Kendisine âyetlerimizden bir kısmını gösterelim diye kulunu (Muhammed’i) bir gece Mescid-i Haram’dan, çevresini bereketlendirdiğimiz Mescid-i Aksa’ya götüren Allah’ın şânı yücedir. Hiç şüphesiz O, hakkıyla işitendir, hakkıyla görendir.
(İsrâ, 17/1)
Allah’ın Güçlü Kulları Birgün Tekrar Dönecek Beyt-i Makdis’e
İyilik ederseniz kendinize iyilik etmiş olursunuz, kötülük yaparsanız yine kendinize yapmış olursunuz. İkinci bozgunculuğun zamanı gelince, yüzünüzü kara etsinler, daha önce girdikleri gibi yine mescide (Beyt-i Makdis’e) girsinler ve ellerine geçirdikleri her şeyi yerle bir etsinler diye (üzerinize yine düşmanlarınızı gönderdik).
(İsrâ, 17/7)
Filistin: Herkes İçin Mübarek Yer
Onu (İbrahim’i) Lût ile beraber kurtarıp, içinde âlemler için bereketler kıldığımız yere ulaştırdık.
(Enbiyâ, 21/71)
Filistin: Allah’ın Tayin Ettiği Mukaddes Yer
(Mûsâ dedi ki:) “Ey kavmim!

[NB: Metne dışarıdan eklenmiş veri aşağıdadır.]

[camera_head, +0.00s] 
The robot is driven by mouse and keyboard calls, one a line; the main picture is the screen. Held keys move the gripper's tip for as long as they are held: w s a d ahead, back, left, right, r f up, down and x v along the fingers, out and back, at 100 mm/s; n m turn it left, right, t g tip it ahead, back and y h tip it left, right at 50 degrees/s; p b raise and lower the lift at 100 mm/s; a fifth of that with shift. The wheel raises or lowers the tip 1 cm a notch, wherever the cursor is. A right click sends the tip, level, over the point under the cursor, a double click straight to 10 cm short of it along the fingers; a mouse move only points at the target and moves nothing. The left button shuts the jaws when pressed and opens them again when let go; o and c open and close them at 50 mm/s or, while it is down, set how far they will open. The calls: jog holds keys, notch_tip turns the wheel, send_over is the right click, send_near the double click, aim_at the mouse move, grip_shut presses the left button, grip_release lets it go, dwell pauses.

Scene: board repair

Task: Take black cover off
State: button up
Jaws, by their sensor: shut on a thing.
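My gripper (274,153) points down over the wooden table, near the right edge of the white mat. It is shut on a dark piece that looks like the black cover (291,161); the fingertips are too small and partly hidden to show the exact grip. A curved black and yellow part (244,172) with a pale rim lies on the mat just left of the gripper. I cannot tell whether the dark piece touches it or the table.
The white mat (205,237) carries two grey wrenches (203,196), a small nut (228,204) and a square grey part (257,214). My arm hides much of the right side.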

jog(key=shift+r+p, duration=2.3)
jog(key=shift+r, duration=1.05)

Allah’ın size yazdığı mukaddes bölgeye girin. Sakın ardınıza dönmeyin. Yoksa ziyana uğrayanlar olursunuz.”
(Mâide, 5/21)
Kudüs’teki “Hıtta Kapısı”: Tövbe Kapısı
Hani, “Şu memlekete girin. Orada dilediğiniz gibi, bol bol yiyin. Kapısından eğilerek tevazu ile girin ve “hıtta!” (Ya Rabbi, hata ettik, bizi affet) deyin ki, biz de sizin hatalarınızı bağışlayalım. İyilik edenlere ise daha da fazlasını vereceğiz” demiştik.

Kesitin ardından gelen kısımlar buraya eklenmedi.